Exercise material ::
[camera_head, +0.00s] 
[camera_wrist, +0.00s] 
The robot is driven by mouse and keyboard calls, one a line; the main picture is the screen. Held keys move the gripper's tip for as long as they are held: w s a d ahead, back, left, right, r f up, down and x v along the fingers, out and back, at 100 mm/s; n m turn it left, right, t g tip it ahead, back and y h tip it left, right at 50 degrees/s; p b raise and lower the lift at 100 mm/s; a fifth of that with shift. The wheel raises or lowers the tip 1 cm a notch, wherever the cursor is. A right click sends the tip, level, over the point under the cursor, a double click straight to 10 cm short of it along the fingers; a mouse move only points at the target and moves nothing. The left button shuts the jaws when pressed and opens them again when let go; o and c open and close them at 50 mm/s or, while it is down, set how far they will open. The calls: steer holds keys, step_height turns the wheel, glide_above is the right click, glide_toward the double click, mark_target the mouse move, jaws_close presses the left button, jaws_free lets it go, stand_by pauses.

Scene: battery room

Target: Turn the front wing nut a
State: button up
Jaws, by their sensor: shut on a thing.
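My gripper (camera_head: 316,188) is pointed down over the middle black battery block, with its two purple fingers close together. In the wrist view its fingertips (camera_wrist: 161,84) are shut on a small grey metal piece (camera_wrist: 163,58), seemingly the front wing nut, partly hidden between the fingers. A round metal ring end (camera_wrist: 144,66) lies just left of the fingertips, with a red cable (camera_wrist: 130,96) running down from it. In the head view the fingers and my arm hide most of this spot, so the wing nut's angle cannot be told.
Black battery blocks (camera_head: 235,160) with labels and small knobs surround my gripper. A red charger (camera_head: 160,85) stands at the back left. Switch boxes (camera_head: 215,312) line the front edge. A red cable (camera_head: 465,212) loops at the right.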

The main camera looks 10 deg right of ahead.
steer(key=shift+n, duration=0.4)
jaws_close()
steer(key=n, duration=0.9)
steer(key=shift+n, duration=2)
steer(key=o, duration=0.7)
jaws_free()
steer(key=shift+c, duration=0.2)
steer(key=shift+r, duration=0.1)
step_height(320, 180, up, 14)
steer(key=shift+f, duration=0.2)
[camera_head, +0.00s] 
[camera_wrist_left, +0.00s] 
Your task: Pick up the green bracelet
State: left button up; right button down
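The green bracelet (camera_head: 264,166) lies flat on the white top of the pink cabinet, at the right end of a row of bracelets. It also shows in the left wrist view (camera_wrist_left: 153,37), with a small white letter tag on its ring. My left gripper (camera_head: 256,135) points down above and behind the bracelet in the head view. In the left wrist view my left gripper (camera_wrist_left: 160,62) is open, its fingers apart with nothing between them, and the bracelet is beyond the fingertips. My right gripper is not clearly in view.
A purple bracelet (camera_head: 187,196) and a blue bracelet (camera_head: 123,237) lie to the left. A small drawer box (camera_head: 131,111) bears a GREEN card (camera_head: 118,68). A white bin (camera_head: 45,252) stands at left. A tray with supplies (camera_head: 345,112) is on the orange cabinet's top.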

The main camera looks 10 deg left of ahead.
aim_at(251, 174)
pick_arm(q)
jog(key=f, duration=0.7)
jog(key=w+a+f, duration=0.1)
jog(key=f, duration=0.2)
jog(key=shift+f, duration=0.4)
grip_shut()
...
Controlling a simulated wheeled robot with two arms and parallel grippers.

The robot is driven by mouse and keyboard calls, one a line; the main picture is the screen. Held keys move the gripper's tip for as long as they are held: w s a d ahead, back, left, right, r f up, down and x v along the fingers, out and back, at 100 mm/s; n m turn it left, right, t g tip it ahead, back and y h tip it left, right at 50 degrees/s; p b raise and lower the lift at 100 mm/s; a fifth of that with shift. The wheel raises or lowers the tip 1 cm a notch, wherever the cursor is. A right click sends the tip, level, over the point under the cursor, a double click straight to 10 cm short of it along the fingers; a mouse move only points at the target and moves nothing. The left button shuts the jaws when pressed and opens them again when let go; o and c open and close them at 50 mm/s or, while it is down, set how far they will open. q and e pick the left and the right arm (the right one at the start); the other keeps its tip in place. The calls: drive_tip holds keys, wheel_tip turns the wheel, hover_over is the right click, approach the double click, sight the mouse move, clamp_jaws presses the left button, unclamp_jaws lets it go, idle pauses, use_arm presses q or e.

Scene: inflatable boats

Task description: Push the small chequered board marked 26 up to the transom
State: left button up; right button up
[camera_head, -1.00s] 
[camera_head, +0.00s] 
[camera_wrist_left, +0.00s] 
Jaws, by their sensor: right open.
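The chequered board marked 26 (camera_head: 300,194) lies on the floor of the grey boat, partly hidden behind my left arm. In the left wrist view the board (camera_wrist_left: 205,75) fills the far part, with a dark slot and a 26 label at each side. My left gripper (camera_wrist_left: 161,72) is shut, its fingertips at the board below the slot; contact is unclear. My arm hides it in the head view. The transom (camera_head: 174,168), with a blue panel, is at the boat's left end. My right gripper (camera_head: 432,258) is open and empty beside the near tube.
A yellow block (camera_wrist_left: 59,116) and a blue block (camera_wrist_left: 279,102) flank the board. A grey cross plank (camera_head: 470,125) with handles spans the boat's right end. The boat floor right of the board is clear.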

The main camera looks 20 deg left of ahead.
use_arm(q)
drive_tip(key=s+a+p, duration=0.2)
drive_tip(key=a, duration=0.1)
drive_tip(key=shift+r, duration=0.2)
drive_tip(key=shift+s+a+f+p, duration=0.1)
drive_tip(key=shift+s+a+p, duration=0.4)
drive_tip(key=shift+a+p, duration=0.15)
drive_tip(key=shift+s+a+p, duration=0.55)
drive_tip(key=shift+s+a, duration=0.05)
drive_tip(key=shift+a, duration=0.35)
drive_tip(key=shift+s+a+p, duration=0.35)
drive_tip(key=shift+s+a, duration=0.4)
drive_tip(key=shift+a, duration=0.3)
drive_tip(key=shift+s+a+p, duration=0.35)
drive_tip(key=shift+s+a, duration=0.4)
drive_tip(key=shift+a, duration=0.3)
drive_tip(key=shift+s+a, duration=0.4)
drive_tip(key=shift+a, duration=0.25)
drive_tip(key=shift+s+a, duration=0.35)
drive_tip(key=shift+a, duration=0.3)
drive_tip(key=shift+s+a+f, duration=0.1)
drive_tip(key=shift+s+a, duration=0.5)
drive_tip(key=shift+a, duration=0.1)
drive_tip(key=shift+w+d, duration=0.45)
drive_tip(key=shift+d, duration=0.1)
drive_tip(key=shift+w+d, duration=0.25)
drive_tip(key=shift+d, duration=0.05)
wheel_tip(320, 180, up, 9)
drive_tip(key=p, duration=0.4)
...
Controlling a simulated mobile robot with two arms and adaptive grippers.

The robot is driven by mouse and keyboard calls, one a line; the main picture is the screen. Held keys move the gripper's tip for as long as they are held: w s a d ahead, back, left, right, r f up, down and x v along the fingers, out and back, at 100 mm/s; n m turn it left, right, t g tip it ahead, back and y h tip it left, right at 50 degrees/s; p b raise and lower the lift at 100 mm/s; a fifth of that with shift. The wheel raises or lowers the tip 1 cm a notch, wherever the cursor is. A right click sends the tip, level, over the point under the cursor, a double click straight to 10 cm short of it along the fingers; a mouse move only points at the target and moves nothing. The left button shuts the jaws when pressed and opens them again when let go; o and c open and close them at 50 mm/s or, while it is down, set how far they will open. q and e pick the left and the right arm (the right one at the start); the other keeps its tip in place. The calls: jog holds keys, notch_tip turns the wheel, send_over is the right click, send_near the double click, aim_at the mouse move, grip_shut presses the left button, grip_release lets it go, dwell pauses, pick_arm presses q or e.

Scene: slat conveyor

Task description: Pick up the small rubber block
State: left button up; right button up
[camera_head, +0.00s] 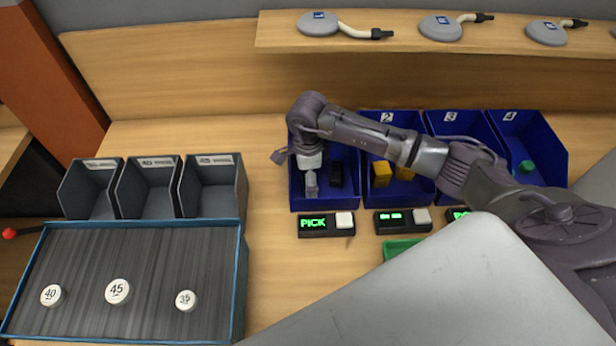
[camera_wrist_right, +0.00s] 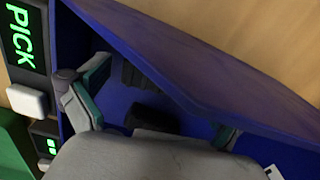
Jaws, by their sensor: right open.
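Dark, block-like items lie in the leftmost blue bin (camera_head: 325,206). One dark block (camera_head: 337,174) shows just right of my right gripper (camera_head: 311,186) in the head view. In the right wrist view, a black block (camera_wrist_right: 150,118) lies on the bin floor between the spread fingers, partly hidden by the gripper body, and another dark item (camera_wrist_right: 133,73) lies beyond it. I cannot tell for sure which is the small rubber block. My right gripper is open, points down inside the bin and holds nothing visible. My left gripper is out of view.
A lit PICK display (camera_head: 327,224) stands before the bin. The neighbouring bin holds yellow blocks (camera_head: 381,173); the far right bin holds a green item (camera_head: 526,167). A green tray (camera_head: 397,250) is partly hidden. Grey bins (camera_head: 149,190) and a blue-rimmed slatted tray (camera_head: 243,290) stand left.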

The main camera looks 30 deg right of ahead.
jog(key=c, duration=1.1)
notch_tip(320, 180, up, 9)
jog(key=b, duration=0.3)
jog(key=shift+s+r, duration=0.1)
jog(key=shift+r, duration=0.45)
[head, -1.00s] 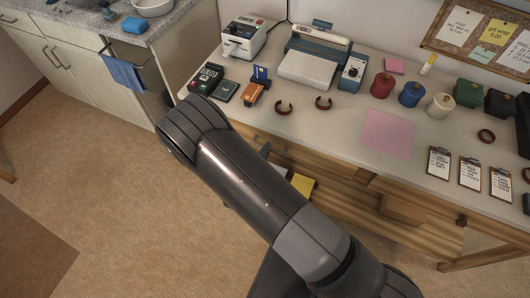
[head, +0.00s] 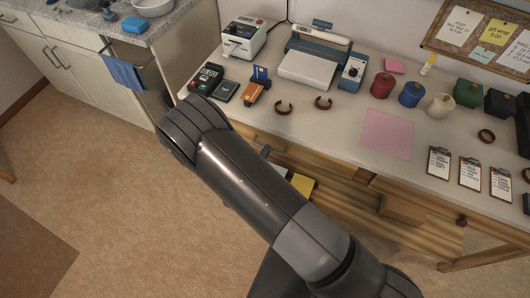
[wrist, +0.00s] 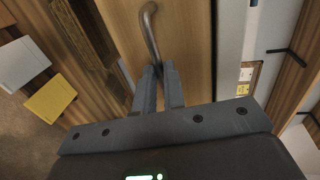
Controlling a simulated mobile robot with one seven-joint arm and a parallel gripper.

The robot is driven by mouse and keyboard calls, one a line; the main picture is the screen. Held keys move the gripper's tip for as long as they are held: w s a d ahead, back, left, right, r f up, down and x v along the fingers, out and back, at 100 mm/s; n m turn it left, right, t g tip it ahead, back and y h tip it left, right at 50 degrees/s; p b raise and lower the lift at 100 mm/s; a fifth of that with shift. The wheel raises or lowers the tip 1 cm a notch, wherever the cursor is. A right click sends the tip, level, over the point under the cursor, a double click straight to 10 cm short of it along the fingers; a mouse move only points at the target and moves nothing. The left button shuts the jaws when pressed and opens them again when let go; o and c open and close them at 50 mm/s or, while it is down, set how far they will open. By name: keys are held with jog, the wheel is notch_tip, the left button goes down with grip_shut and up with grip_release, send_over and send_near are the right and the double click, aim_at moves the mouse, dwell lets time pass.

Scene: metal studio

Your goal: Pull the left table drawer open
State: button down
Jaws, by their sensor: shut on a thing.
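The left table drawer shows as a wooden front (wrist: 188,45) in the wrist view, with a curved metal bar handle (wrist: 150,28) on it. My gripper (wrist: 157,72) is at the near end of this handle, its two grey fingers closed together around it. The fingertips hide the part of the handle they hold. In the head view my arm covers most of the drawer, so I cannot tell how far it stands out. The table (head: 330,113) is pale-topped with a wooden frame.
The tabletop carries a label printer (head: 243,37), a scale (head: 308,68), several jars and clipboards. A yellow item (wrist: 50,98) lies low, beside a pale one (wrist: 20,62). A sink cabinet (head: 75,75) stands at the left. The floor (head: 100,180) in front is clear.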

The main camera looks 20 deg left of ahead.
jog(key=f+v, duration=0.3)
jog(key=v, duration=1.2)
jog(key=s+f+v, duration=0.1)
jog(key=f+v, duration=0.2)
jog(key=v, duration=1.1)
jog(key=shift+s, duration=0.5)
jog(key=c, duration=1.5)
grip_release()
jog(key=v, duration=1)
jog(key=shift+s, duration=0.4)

Problem details ::
Each line with the string "simulated" in it needs to be found and copied.

Exercise answer ::
Controlling a simulated wheeled robot with two arms and parallel grippers.
Controlling a simulated mobile robot with two arms and adaptive grippers.
Controlling a simulated mobile robot with one seven-joint arm and a parallel gripper.

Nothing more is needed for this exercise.